= Set task =
Everything from the line with "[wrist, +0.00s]" through the line with "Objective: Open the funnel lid", inclusive, should be repeated exactly, except the pictures.

[Start Data segment]

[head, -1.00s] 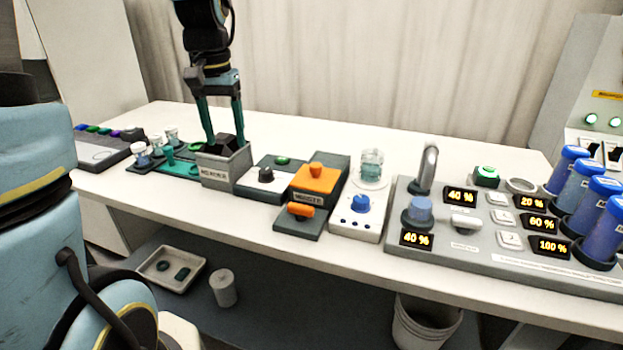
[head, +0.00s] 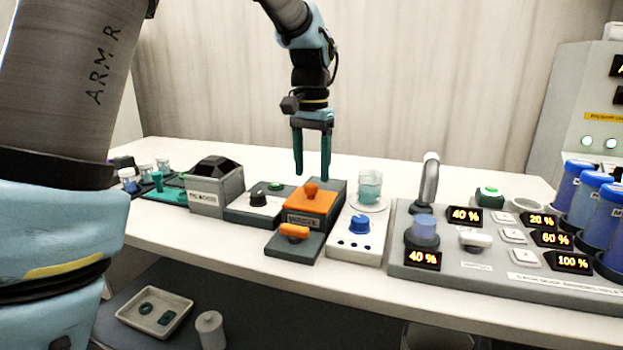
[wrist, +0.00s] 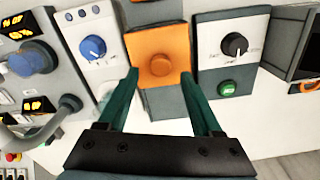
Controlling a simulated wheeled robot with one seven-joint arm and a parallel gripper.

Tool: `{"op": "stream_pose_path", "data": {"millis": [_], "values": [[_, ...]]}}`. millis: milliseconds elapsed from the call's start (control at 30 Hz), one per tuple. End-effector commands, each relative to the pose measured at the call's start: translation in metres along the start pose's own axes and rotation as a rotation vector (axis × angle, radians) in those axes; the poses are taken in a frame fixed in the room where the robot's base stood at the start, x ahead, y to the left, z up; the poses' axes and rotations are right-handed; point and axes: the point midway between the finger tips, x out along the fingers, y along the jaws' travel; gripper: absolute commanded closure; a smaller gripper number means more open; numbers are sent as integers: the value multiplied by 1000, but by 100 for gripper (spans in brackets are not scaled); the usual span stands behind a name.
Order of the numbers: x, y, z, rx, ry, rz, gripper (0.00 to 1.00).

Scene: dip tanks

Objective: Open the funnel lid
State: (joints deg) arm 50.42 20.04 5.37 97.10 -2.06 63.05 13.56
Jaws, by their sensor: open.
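The orange funnel lid (head: 318,203) with a round orange knob (head: 311,189) lies flat and shut on a dark grey box labelled waste, at the middle of the bench. In the wrist view the orange lid (wrist: 145,43) and its knob (wrist: 160,65) lie between the fingers. My gripper (head: 312,175) points down, open and empty, with its two teal fingers just above or behind the knob; contact cannot be told. In the wrist view my gripper (wrist: 160,74) has a finger on each side of the lid. The inside of the funnel is hidden.
An orange handle (head: 294,230) sits in front of the lid. Left are a black-knob panel (head: 258,200) and a grey bin (head: 217,192). Right are a blue-knob panel (head: 358,238) with a glass beaker (head: 369,186), and a dosing panel (head: 455,258) with a curved metal spout (head: 431,178).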

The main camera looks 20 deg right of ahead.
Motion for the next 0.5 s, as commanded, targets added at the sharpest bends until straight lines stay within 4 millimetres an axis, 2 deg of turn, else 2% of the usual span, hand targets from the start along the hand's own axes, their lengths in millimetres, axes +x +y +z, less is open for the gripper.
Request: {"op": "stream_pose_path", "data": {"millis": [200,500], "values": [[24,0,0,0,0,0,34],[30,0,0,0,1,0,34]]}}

[End Data segment]

= Task answer =
[wrist, +0.00s] 
Controlling a simulated wheeled robot with one seven-joint arm and a parallel gripper.

Tool: `{"op": "stream_pose_path", "data": {"millis": [_], "values": [[_, ...]]}}`. millis: milliseconds elapsed from the call's start (control at 30 Hz), one per tuple. End-effector commands, each relative to the pose measured at the call's start: translation in metres along the start pose's own axes and rotation as a rotation vector (axis × angle, radians) in those axes; the poses are taken in a frame fixed in the room where the robot's base stood at the start, x ahead, y to the left, z up; the poses' axes and rotations are right-handed; point and axes: the point midway between the finger tips, x out along the fingers, y along the jaws' travel; gripper: absolute commanded closure; a smaller gripper number means more open; numbers are sent as integers: the value multiplied by 1000, but by 100 for gripper (spans in brackets are not scaled); the usual span stands behind a name.
Order of the numbers: x, y, z, rx, ry, rz, gripper (0.00 to 1.00).

Scene: dip tanks

Objective: Open the funnel lid

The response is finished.